GIVEN INSTRUCTION:
Send each entry back exactly as given, pictures excluded.

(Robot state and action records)
***
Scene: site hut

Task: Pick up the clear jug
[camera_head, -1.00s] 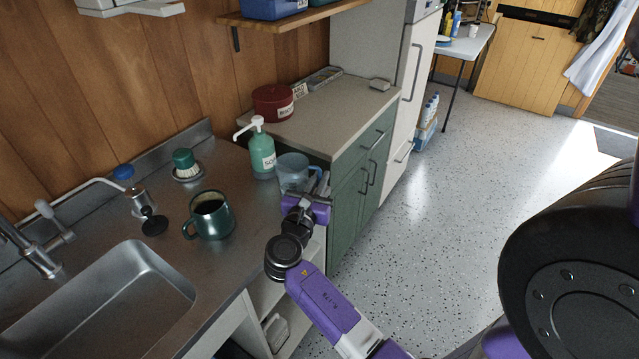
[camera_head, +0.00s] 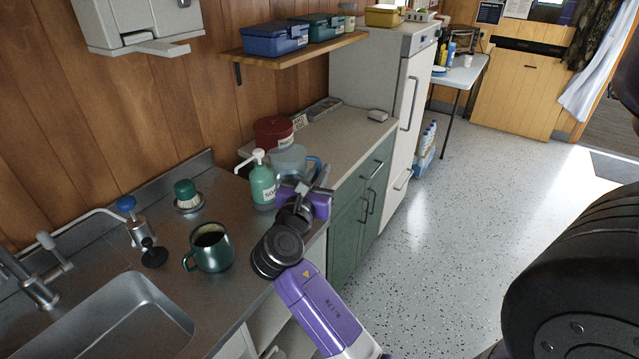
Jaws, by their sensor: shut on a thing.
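The clear jug (camera_head: 289,158) is a pale, see-through bluish vessel with a blue handle at its right side. My gripper (camera_head: 314,176) is shut on the jug, in front of it and at its right. The gripper and wrist hide the jug's lower part. The jug appears raised beside the green soap bottle, in front of the green cabinet's worktop. How far its base is above the counter cannot be seen.
The green soap pump bottle (camera_head: 262,184) stands close at the jug's left. A dark green mug (camera_head: 211,250) stands nearer on the steel counter, beside the sink (camera_head: 112,318). A red tin (camera_head: 273,131) is behind the jug. A shelf (camera_head: 296,51) with boxes hangs above.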

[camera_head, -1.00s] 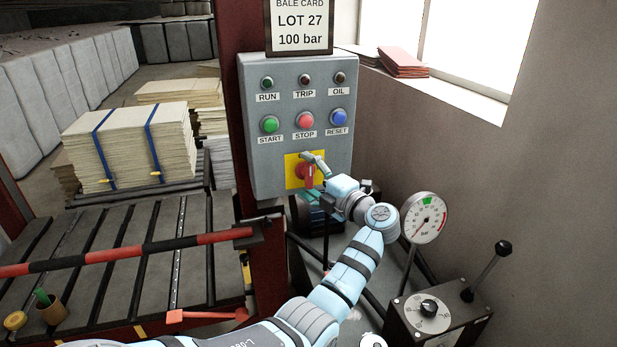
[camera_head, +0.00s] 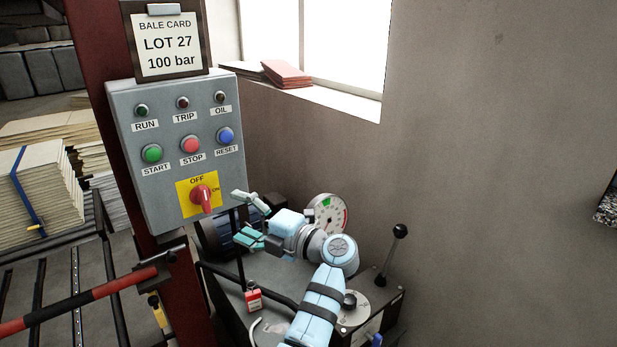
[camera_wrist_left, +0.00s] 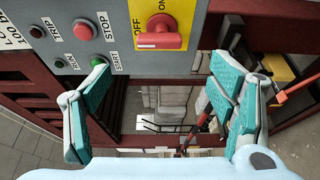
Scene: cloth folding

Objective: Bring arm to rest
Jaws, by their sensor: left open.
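My left gripper (camera_head: 246,218) is open and empty, to the right of and a little below the red rotary switch (camera_head: 202,198), clear of it. In the left wrist view its fingers (camera_wrist_left: 160,85) stand wide apart with nothing between them. The switch, also in the wrist view (camera_wrist_left: 158,41), sits on a yellow plate; its handle lies in line with the OFF mark. The grey control panel (camera_head: 117,110) carries the switch, lamps and buttons. My right gripper is not in view.
A pressure gauge (camera_head: 327,213) stands just behind my left wrist. A black-knobbed lever (camera_head: 393,255) rises to the right. A red-and-black bar (camera_head: 95,295) crosses at lower left. Bare wall (camera_head: 490,170) fills the right side.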

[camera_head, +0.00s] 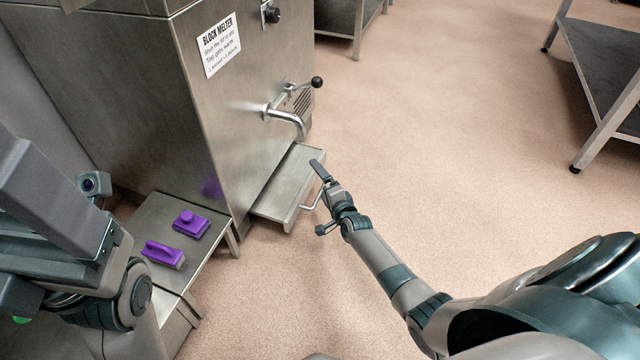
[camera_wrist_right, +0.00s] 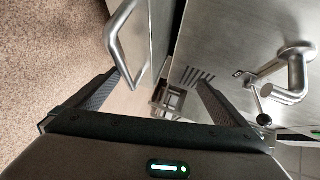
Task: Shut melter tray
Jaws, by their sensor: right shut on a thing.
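The melter tray (camera_head: 275,196) is a flat steel drawer low on the front of the block melter (camera_head: 160,90), and it stands out from the body. Its bent bar handle (camera_head: 309,206) is on its front, and the handle shows large in the right wrist view (camera_wrist_right: 117,50). My right gripper (camera_head: 318,185) is at the tray's front, shut on the handle; one dark finger shows beside it. In the wrist view the exact contact is hard to see. My left arm is at the left edge, and its fingertips are not visible.
A spout with a black-knobbed lever (camera_head: 290,108) sticks out above the tray. A low steel bench (camera_head: 150,212) left of the tray holds two purple-handled tools (camera_head: 190,224). A steel table (camera_head: 600,70) stands at right. The floor between is clear.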

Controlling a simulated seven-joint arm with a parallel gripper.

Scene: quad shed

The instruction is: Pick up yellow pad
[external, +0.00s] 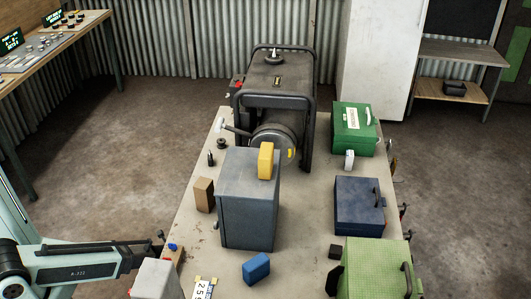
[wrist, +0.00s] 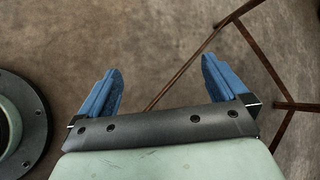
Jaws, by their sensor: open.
***
EXERCISE ANSWER:
Scene: site hut

Task: Pick up the clear jug
[camera_head, -1.00s] 
[camera_head, +0.00s] 
Jaws, by their sensor: shut on a thing.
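The clear jug (camera_head: 289,158) is a pale, see-through bluish vessel with a blue handle at its right side. My gripper (camera_head: 314,176) is shut on the jug, in front of it and at its right. The gripper and wrist hide the jug's lower part. The jug appears raised beside the green soap bottle, in front of the green cabinet's worktop. How far its base is above the counter cannot be seen.
The green soap pump bottle (camera_head: 262,184) stands close at the jug's left. A dark green mug (camera_head: 211,250) stands nearer on the steel counter, beside the sink (camera_head: 112,318). A red tin (camera_head: 273,131) is behind the jug. A shelf (camera_head: 296,51) with boxes hangs above.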

[camera_head, -1.00s] 
[camera_head, +0.00s] 
[camera_wrist_left, +0.00s] 
Scene: cloth folding

Objective: Bring arm to rest
Jaws, by their sensor: left open.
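My left gripper (camera_head: 246,218) is open and empty, to the right of and a little below the red rotary switch (camera_head: 202,198), clear of it. In the left wrist view its fingers (camera_wrist_left: 160,85) stand wide apart with nothing between them. The switch, also in the wrist view (camera_wrist_left: 158,41), sits on a yellow plate; its handle lies in line with the OFF mark. The grey control panel (camera_head: 117,110) carries the switch, lamps and buttons. My right gripper is not in view.
A pressure gauge (camera_head: 327,213) stands just behind my left wrist. A black-knobbed lever (camera_head: 393,255) rises to the right. A red-and-black bar (camera_head: 95,295) crosses at lower left. Bare wall (camera_head: 490,170) fills the right side.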

[camera_head, +0.00s] 
[camera_wrist_right, +0.00s] 
Task: Shut melter tray
Jaws, by their sensor: right shut on a thing.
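The melter tray (camera_head: 275,196) is a flat steel drawer low on the front of the block melter (camera_head: 160,90), and it stands out from the body. Its bent bar handle (camera_head: 309,206) is on its front, and the handle shows large in the right wrist view (camera_wrist_right: 117,50). My right gripper (camera_head: 318,185) is at the tray's front, shut on the handle; one dark finger shows beside it. In the wrist view the exact contact is hard to see. My left arm is at the left edge, and its fingertips are not visible.
A spout with a black-knobbed lever (camera_head: 290,108) sticks out above the tray. A low steel bench (camera_head: 150,212) left of the tray holds two purple-handled tools (camera_head: 190,224). A steel table (camera_head: 600,70) stands at right. The floor between is clear.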

Controlling a simulated seven-joint arm with a parallel gripper.

Scene: quad shed

The instruction is: Pick up yellow pad
[external, +0.00s] 
[wrist, +0.00s] 
Jaws, by their sensor: open.

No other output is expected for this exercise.